Justine Fonte Kicks off AAPI Heritage Month

Justine Fonte spoke to students on April 22.

Yale Education Leadership Conference

Justine Fonte spoke to students on April 22.

In the wake of recent attacks against members of the Pan-Asian community in the U.S., Phillipinx health educator Ms. Justine Fonte kicked off a series of events highlighting Asian American and Pacific Islander (AAPI) heritage at the school.

In the U.S., May is designated as AAPI Heritage Month. Clubs and affinity groups such as the Asian and Asian American Advocacy club (Triple A) have organized events celebrating the AAPI members of the community – highlighting their cultures, traditions, and unique histories. On April 22, Ms. Fonte spoke about Eurocentric beauty standards rooted in colonialism and how they relate to the racism experienced by members of the Pan-Asian community. Ms. Nora Yasumura, director of student clubs and affinity groups, said, “Given the recent Atlanta killings, we decided it was important to also talk about not only the history of the Asian American community in the United States, but also the fetishization of Asian American women historically. We thought Ms. Fonte was very well fit to do so.” 

Ms. Fonte’s parents immigrated to the United States from the Philippines. She grew up in California and studied at the University of California San Diego. She went on to receive masters degrees in education from the University of Hawaii and in public health from Columbia University. She is currently the director of health and wellness at the Dalton School in New York City. 

Ms. Fonte spoke about her experiences growing up as Asian American, including the harmful effects a lack of Asian American representation had on her as a young woman. She also discussed the internalized self-hatred that dominant beauty standards can create, and the importance of maintaining cultural integrity by working against the appropriation of Asian American culture.

Ms. Fonte argued that the hyper-sexualization of Asian women in movies has led to the dehumanization of members of the Pan-Asian community, which has not only promoted harmful rhetoric, but, as in the case of the Atlanta killings and other past incidents, cost innocent lives. She noted that the model minority myth, which categorizes all Pan-Asians as successful, intelligent, and submissive, has also warped people’s views of Pan-Asians. 
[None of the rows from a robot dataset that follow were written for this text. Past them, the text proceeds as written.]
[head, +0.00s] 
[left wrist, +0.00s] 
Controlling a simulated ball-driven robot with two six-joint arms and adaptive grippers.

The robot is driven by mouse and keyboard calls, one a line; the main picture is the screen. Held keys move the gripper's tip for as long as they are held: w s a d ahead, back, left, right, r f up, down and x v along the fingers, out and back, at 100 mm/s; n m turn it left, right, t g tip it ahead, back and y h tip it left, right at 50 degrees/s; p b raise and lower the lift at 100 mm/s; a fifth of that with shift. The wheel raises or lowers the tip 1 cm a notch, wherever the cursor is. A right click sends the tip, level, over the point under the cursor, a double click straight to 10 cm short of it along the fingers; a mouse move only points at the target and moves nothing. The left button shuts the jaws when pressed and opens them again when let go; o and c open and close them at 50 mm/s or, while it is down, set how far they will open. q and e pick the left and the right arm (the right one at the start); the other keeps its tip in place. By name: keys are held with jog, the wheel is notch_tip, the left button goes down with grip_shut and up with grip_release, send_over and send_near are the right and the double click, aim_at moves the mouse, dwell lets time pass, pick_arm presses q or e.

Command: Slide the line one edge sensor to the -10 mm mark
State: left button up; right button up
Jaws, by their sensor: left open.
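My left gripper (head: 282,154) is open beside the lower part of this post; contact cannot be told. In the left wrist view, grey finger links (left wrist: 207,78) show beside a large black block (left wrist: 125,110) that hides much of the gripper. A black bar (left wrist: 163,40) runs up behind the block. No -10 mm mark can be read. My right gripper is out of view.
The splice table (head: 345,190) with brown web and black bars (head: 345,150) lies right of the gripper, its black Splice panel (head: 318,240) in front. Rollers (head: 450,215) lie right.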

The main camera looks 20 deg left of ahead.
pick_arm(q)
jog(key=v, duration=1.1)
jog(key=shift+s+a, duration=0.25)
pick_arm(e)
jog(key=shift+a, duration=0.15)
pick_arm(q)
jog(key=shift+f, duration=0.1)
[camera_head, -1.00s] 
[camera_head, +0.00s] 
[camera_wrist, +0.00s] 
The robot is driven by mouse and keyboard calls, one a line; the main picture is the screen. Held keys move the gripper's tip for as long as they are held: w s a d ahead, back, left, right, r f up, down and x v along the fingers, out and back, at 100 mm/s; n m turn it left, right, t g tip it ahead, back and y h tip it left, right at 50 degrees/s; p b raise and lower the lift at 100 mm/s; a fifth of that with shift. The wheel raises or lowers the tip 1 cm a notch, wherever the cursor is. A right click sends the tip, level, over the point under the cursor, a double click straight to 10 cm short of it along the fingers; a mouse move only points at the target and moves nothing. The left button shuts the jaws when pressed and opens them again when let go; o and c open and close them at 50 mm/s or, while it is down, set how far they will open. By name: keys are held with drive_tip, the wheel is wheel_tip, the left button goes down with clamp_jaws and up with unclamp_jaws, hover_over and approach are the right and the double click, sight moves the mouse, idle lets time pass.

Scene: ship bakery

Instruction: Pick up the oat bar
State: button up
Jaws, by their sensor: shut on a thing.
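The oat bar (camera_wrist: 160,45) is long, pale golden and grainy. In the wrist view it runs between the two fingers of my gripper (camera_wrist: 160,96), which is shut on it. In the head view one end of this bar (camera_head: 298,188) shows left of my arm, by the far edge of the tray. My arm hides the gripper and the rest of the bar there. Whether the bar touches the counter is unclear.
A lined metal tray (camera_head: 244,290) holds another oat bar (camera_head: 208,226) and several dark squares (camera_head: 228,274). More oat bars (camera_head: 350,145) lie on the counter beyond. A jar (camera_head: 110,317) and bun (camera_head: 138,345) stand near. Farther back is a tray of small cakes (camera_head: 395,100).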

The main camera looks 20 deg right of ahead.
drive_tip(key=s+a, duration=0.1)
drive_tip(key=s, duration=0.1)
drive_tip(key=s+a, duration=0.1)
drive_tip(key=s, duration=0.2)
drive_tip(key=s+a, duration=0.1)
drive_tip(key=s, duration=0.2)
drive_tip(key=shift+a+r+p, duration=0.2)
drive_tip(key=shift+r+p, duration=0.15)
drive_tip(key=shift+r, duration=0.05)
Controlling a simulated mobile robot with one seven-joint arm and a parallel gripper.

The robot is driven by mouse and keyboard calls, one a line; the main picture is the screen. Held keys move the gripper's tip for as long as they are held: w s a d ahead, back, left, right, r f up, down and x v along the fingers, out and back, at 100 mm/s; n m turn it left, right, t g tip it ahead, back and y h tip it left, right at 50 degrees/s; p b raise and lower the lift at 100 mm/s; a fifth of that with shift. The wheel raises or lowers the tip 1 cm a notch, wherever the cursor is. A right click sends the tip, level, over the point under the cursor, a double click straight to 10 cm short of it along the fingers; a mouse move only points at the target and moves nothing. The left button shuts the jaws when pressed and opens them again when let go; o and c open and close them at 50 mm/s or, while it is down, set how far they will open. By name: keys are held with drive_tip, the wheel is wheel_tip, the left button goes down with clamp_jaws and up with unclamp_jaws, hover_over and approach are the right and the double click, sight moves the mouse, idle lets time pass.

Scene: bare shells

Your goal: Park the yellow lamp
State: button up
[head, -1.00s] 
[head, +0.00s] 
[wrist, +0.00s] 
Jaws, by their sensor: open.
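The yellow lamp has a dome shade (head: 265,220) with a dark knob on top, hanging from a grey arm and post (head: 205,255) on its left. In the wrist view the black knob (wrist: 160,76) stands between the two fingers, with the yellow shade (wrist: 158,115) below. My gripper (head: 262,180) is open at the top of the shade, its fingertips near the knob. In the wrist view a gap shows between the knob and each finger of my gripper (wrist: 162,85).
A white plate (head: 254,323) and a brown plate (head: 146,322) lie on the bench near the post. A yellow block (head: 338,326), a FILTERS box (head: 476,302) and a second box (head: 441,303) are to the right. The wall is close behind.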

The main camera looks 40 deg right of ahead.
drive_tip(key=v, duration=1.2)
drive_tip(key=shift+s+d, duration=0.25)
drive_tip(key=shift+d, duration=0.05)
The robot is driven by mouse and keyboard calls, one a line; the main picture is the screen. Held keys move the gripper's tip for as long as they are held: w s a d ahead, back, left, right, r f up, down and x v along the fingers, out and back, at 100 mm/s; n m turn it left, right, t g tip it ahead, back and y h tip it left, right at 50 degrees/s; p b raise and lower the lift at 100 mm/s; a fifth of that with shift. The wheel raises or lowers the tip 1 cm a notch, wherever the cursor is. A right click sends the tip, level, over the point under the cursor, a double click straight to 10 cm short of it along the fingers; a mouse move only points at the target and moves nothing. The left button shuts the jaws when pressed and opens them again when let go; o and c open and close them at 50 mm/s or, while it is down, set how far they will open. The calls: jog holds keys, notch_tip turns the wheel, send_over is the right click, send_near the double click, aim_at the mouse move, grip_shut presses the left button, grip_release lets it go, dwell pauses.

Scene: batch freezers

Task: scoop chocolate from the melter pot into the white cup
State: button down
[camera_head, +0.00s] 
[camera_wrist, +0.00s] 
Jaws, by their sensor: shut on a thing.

Ms. Fonte encouraged audience members not to associate Pan-Asian experiences only with tragedy and struggle, which is often the aspect of Pan-Asian life highlighted in the media. Amelia Wang ’21, co-head of Triple A, said, “[Ms. Fonte] really helped us understand the reasons behind the hypervisibility of Asians and Asian Americans right now – that it’s not because we’re being celebrated or recognized more, but that it’s [only attention to the] vulnerable aspects of Asian identities.” 

 Wang also identified ways in which the school could better support its Pan-Asian community members, saying, “There’s a tendency for the school community to lump all of the ethnicities, cultures, and countries within the Pan-Asian diaspora together. I hope that we continue to support and celebrate Asian students at Hotchkiss without having to group them together and instead recognize them as individuals.”

Lydia Bullock ’22, who is not a member of the Pan-Asian community, was shocked when Ms. Fonte described some of her experiences growing up. She said, “I think the fact that these things surprised me so much indicates that I need to educate myself more. I don’t want to be oblivious when it comes to these problems.”

Victoria Chen ’21, a co-head of Triple A, hopes that after Ms. Fonte’s presentation, the community will be more open to constructive criticism and conversations about supporting members of the Pan-Asian community. She said, “Everyone makes mistakes. You are going to be wrong about some things, especially if you are not part of the AAPI community. There are going to be things that you just don’t understand, but being open to listening and trying your best to understand and learn is really important.”

Ms. Fonte’s speech is the beginning of a series of events, including a panel with the Asian American Bar Association of New York and joint meetings with Hillel, BaHSA, and GSA, Triple A is organizing to celebrate AAPI heritage month. A schedule of events can be found on Triple A’s website.